Natural gas futures finished sharply higher last week as traders prepared for the start of the first extremely cold temperatures of the early winter season, while continuing to monitor the forecast for the cold to linger until November 22-24.
The week started with a gap higher opening on Monday and buyers propped up the market all week even in the wake of a weekly government storage report that showed a larger-than-expected injection. The move served as proof that traders are paying more attention to the weather forecast than the stale government data.
Last week, January Natural Gas futures settled at $3.721, up $0.437 or +13.13%.
U.S. Energy Information Administration (EIA) Report
On Thursday, the EIA reported a 65 Bcf injection in its weekly U.S. natural gas storage report for the week-ending November 2. This was on the high side of the consensus figure which came in at 58 Bcf.
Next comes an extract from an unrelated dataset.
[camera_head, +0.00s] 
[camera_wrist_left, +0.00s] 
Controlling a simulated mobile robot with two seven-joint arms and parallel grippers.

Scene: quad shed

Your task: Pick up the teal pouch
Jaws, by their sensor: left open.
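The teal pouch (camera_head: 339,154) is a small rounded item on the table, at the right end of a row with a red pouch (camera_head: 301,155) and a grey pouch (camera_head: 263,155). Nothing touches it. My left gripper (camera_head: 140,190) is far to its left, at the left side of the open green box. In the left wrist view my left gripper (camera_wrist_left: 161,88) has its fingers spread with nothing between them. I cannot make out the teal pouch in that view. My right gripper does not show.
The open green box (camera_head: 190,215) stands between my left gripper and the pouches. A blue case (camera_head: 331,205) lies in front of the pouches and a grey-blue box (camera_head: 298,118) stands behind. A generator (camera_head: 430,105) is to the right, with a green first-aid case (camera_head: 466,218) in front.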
Total stocks now stand at 3.208 trillion cubic feet, down 580 billion cubic feet from a year ago, and 621 billion below the five-year average, the government said.
Short-Term Weather Outlook
According to NatGasWeather.com for the period November 9 to November 15, “Cold air will continue to spread across the Great Lakes and east-central U.S. today, including into portions of Texas and the South. Lows behind the cold front will reach the teens to 30’s, locally single digits. The East will be mild again today with highs mostly of 50s to 70s, but cooling this weekend into the 30s to near 50F. The southern U.S. will be mild to warm with highs of upper 40s to 60s, locally 70s. California and the Southwest will be warm with highs of 60s to 80s, while colder over the interior West. Overall, demand will be high, locally very high.”
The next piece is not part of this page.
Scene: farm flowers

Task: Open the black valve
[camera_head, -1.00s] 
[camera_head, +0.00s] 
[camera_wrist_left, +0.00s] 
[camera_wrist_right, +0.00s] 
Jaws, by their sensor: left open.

As of Friday, Bespoke Weather Services is no longer looking for long-range warmer temperatures.
Bespoke said Friday, “Now, we no longer have as strong a long-range warm signal and instead see production still off highs, imports still very low and burns revised slightly tighter.”
The firm went on to say, “Between a daily balance picture that is still relatively tight, model guidance that is struggling with the medium-term pattern and has now added” heating degree days “in consecutive runs, and expectations of cash running up over the $3.70 level today, we could easily see the front of the natural gas strip move towards the $3.70 level today before any reversal on long-range warmth takes place.”
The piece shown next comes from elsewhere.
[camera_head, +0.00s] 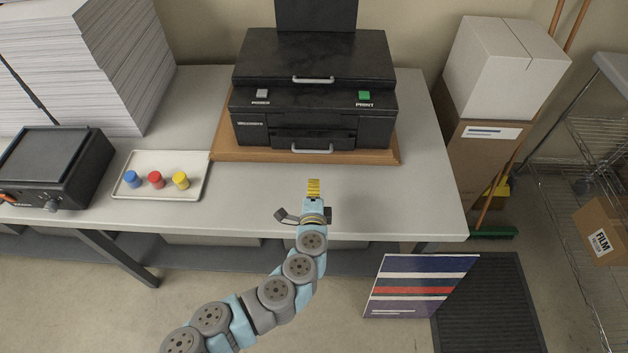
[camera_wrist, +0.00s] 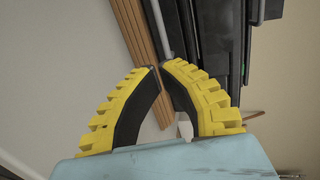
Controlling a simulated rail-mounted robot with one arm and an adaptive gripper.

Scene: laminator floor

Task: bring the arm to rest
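My gripper (camera_head: 314,182) is at the end of my blue and grey arm, over the front part of the table, in front of the printer. In the wrist view its two yellow fingers with black inner pads (camera_wrist: 160,66) curve toward each other, and their tips nearly meet. No object shows held between them. A small pale piece shows low between the fingers, and I cannot tell what it is. My arm reaches up from the bottom of the head view.
The black printer (camera_head: 315,95) stands on a brown board (camera_head: 225,140) on the table (camera_head: 430,190). A white tray (camera_head: 200,159) with blue, red and yellow caps lies to the left, near a black device (camera_head: 50,170) and paper stacks (camera_head: 90,60). Boxes (camera_head: 505,65) stand at right.
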The direction of the January Natural Gas market this week will be determined by the European weather model. This issue was raised on Friday. NatGasWeather put it this way, “The focus of the midday and afternoon updates will be on if the milder European model Nov. 22-24 trends colder, or if the colder” Global Forecast System trends milder for this period, the firm said. This could prove “another potentially dangerous weekend to hold…depending on which one ultimately wins out.”
Prices could gap again on Monday if the European model extends the forecast for cold temperatures beyond November 24. We could see a gap lower if the forecast calls for a return of average temperatures before November 22.
Nonetheless, NatGasWeather says deficits are “set to balloon two EIA reports out on next week’s much colder than normal temperatures.” They went on to say, “This should keep the background state solidly bullish, where even a neutral pattern is likely to be considered cold enough since it would keep deficits from improving, buying time until more ominous cold proves returns.”